To save money and stay warm this winter, make the most of the windows you already have with simple home weatherization tips. This is Part III in a series of articles by Jean Nick from Rodale News on how to save energy dollars with your Lakeville home.
Replace or Refurbish
Older windows with aluminum or steel frames can be real energy wasters, as metal is very effective at conducting heat. So if you have the budget, it may make sense to consider replacing them with high-quality insulated windows. If you can’t afford to replace all your windows with high-quality windows at once, replace just a few at a time, starting with the side of the house that gets pounded by the winter winds (doing a side all at once keeps things looking nicer from the outside, too).

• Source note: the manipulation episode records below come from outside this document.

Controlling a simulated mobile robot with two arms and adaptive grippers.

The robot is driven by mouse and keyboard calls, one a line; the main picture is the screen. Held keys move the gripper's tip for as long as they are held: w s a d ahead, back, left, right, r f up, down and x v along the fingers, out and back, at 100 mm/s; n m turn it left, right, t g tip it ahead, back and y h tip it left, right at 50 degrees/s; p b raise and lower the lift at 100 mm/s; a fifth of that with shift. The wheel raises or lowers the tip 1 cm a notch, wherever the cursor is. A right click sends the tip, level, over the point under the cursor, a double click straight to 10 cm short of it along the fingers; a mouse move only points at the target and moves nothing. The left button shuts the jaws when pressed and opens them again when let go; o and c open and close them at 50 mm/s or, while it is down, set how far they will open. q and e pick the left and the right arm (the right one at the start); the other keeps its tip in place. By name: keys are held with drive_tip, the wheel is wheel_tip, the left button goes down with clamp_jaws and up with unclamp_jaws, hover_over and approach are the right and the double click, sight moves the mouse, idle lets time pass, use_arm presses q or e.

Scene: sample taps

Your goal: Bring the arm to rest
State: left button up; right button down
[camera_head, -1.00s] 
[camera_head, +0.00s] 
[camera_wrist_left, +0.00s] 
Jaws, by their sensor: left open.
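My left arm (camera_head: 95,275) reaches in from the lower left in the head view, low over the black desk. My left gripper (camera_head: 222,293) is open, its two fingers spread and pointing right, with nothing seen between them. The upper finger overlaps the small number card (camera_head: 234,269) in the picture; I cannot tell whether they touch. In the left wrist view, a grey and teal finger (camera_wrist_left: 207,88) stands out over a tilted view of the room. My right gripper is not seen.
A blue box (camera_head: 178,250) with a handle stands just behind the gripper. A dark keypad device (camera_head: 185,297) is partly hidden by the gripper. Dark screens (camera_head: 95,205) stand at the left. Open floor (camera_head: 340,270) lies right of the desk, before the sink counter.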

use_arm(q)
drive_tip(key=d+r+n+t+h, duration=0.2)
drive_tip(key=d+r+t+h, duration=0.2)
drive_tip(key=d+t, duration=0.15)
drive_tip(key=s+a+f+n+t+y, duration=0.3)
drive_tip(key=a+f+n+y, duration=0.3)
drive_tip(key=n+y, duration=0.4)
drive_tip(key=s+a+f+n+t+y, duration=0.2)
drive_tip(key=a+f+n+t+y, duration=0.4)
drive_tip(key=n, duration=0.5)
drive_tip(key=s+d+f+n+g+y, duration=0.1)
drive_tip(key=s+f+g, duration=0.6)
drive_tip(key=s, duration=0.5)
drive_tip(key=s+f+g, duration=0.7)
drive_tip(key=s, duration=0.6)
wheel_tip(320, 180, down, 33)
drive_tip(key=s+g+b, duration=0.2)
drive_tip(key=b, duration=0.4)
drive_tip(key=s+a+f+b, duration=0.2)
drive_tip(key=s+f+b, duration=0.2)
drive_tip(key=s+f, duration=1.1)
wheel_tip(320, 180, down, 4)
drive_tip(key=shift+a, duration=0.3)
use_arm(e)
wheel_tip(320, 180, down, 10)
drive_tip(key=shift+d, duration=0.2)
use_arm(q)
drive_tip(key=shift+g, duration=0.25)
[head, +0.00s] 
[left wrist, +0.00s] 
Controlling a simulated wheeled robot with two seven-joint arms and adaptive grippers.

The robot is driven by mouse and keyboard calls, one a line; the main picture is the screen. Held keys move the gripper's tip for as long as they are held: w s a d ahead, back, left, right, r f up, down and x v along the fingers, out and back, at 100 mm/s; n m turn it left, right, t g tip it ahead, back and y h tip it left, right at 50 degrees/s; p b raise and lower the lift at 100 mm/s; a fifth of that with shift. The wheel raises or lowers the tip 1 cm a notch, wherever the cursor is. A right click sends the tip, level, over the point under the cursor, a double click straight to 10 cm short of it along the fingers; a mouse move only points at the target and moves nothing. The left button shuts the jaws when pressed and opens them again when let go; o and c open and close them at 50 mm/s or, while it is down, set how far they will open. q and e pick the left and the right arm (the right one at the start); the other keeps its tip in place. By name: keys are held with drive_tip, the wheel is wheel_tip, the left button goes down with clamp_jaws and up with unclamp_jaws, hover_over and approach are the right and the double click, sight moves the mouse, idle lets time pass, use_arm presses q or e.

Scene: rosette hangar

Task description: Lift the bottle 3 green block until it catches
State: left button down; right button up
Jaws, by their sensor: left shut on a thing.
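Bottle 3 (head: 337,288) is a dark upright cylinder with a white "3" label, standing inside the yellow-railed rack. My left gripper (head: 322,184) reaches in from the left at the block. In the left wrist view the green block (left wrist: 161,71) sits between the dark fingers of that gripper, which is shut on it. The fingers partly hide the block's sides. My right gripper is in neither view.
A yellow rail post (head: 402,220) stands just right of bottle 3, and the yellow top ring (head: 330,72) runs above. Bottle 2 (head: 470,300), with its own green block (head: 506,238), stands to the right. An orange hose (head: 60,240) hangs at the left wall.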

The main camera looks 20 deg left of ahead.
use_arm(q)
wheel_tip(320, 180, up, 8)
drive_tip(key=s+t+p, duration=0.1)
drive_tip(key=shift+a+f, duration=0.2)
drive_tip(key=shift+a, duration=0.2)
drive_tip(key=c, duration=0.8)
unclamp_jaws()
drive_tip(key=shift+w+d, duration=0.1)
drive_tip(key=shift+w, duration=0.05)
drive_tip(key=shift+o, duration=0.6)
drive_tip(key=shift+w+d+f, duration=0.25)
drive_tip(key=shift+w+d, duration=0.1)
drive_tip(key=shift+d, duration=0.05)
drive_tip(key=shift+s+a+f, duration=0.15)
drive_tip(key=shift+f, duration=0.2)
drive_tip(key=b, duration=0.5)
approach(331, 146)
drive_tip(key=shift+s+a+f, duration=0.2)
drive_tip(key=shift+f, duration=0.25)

If your home has old wooden windows, as in pre-1940s, they are well worth keeping even if they are in rough shape. Fixing up what you already have is a very green and affordable alternative to replacement windows. Windows that old were often made from individual parts that can be repaired or replaced without having to take out the entire window, and doing so will end up costing you less than a complete replacement job. You can boost the efficiency of these older, single-paned windows by adding a storm window or low-e film, which allows you to retain the aesthetic appeal. You can refurbish the windows yourself—visit Historic HomeWorks for how-to videos and locations of workshops near you—or you can pay a local craftsman to do the work for you (which is a good thing for your local economy).